As the President and his party arrived, with Mrs Higgins in a coat and hat of a pretty berry hue, they were greeted with a very competent "Cead Mile Failte" by the Dean of Westminster, the Very Reverend Dr John Hall at the Great West Door.
The President was delighted, his face wreathed in smiles.
The visiting party included the Tanaiste and his wife, Carol Hanney, and Irish ambassador to Britain Dan Mulhall and his wife, Grace.
They were led straight to the tomb of the Unknown Warrior where the President placed a laurel wreath bearing a tricolour ribbon and the inscription: "Leagtha ag Uachtarain na hEireann Michael D Higgins de Mairt 8u Aibrean." (Laid by the President of Ireland).
This, too, lay the ghost of another difficult episode in our joint history, due to the lack of support for Irishmen who chose to fight on Britain's side.

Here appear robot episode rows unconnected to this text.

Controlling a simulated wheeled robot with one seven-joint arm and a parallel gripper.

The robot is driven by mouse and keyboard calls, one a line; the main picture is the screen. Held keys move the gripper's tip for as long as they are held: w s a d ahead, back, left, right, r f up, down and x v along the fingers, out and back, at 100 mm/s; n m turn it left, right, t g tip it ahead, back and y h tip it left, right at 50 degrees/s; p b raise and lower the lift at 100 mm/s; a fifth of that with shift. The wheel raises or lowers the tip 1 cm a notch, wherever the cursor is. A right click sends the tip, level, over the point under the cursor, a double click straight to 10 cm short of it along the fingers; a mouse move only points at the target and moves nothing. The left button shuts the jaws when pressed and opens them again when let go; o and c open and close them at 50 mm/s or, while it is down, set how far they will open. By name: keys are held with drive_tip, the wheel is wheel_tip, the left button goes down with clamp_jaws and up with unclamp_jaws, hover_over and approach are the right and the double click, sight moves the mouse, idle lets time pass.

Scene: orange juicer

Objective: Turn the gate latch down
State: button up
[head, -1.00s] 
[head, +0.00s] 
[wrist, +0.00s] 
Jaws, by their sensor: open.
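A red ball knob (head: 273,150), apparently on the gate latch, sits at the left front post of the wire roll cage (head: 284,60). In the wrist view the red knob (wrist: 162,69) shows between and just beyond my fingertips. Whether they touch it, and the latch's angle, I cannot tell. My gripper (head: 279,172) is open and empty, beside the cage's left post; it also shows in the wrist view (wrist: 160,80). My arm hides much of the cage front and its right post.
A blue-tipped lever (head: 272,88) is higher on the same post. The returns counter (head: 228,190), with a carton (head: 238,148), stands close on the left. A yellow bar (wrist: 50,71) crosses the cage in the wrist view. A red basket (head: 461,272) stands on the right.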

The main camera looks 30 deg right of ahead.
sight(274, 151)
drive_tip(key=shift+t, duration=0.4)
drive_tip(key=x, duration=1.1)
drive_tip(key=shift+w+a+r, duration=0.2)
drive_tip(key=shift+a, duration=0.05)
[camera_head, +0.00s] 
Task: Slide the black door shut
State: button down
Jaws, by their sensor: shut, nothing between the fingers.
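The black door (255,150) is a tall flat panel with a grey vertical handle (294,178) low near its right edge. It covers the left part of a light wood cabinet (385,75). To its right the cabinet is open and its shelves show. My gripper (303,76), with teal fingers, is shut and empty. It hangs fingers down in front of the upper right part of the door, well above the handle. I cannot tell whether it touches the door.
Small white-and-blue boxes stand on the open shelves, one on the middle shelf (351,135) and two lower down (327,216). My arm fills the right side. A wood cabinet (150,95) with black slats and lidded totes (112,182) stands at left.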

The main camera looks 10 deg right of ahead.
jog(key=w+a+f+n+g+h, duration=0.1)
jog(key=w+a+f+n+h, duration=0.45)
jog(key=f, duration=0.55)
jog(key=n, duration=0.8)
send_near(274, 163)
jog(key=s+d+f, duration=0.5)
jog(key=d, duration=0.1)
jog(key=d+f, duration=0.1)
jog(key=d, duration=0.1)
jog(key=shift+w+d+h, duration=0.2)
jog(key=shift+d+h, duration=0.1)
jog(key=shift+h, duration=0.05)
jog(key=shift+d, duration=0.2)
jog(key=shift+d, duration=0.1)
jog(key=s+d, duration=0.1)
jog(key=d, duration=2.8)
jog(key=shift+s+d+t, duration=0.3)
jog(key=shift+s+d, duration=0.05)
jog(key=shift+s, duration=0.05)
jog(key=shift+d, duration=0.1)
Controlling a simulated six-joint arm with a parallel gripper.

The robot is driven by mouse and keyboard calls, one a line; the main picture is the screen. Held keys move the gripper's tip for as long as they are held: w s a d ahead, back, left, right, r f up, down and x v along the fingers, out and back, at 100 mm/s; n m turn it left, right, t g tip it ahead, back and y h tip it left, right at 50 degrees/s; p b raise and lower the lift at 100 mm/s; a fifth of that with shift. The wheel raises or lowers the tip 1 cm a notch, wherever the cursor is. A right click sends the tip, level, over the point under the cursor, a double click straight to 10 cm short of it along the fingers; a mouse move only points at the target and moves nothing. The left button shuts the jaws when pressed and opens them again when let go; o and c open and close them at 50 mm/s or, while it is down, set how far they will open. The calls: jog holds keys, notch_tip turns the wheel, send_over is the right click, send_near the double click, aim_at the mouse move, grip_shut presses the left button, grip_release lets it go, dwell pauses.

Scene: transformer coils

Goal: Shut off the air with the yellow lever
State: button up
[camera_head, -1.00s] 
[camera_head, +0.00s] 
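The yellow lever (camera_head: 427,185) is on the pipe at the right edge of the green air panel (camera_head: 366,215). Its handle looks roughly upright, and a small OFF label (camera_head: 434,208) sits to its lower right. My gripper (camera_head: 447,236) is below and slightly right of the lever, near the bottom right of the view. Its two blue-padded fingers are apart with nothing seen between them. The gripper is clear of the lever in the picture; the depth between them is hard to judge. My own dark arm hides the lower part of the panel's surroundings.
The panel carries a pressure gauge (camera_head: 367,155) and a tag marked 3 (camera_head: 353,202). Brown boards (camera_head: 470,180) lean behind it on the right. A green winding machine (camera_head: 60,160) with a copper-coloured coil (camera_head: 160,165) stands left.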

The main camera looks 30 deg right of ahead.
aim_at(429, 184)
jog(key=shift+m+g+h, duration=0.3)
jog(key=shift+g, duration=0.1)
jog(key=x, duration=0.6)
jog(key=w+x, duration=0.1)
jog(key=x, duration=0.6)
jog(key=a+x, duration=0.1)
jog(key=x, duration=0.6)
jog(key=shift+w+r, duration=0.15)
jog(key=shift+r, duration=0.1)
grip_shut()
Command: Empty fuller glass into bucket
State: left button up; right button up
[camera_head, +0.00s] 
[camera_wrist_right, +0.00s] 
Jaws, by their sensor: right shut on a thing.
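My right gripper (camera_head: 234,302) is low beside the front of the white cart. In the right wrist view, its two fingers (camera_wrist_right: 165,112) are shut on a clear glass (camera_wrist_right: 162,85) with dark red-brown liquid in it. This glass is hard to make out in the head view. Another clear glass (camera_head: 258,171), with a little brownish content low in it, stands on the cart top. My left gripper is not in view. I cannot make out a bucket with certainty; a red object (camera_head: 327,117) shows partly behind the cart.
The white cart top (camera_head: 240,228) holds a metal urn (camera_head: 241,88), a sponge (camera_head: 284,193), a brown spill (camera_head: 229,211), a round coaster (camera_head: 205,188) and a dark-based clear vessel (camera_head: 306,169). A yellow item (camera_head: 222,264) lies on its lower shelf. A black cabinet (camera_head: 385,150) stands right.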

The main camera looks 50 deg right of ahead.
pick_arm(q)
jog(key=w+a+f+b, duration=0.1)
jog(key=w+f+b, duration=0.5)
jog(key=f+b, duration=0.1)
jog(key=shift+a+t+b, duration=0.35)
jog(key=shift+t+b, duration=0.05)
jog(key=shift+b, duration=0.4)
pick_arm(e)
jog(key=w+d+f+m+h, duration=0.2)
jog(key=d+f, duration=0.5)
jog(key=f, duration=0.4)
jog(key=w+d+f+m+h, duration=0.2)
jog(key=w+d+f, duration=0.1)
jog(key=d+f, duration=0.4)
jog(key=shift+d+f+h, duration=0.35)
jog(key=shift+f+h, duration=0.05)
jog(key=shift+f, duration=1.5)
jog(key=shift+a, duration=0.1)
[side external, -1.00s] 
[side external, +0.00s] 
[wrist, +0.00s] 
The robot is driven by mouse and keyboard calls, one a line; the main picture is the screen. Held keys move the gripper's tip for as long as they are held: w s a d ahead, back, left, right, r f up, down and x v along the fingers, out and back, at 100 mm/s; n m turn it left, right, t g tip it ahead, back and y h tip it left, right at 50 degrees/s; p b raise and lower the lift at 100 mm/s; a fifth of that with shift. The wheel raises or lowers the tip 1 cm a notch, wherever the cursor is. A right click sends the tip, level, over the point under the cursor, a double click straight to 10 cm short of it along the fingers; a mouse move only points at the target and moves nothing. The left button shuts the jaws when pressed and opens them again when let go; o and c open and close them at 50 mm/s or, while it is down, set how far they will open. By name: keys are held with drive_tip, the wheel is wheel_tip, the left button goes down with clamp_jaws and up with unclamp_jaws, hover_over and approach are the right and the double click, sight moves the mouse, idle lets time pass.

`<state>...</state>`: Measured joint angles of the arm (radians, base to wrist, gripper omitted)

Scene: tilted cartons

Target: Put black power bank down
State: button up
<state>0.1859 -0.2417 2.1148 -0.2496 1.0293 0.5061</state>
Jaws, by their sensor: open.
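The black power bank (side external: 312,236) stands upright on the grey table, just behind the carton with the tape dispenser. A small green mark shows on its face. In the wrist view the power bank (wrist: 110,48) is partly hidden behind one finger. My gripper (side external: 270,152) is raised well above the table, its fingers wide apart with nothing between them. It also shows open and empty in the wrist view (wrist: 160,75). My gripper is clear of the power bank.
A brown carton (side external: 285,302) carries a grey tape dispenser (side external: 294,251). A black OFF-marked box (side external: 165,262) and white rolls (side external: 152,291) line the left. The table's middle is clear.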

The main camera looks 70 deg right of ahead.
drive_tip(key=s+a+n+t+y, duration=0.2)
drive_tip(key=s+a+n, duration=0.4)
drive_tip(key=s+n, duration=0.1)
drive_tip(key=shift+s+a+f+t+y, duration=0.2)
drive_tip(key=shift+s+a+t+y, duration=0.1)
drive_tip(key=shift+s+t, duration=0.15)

Prayers were said for the people and Government of Ireland and of the UK and then the President and his party were conducted on a tour of the historic Abbey, taking in the beautiful Lady Chapel, with the President enjoying a detailed conversation with the Dean involving gothic architecture.
Admiring the stained-glass windows, he met with artist Hughey O'Donoghue who is of Irish descent and who created the special Jubilee Windows in the Abbey – and then the President spent a pleasant time in Poet's Corner, which he clearly enjoyed.
In a fresh chapter in Anglo-Irish relations, it is the personal that matters and not the age-old grievances.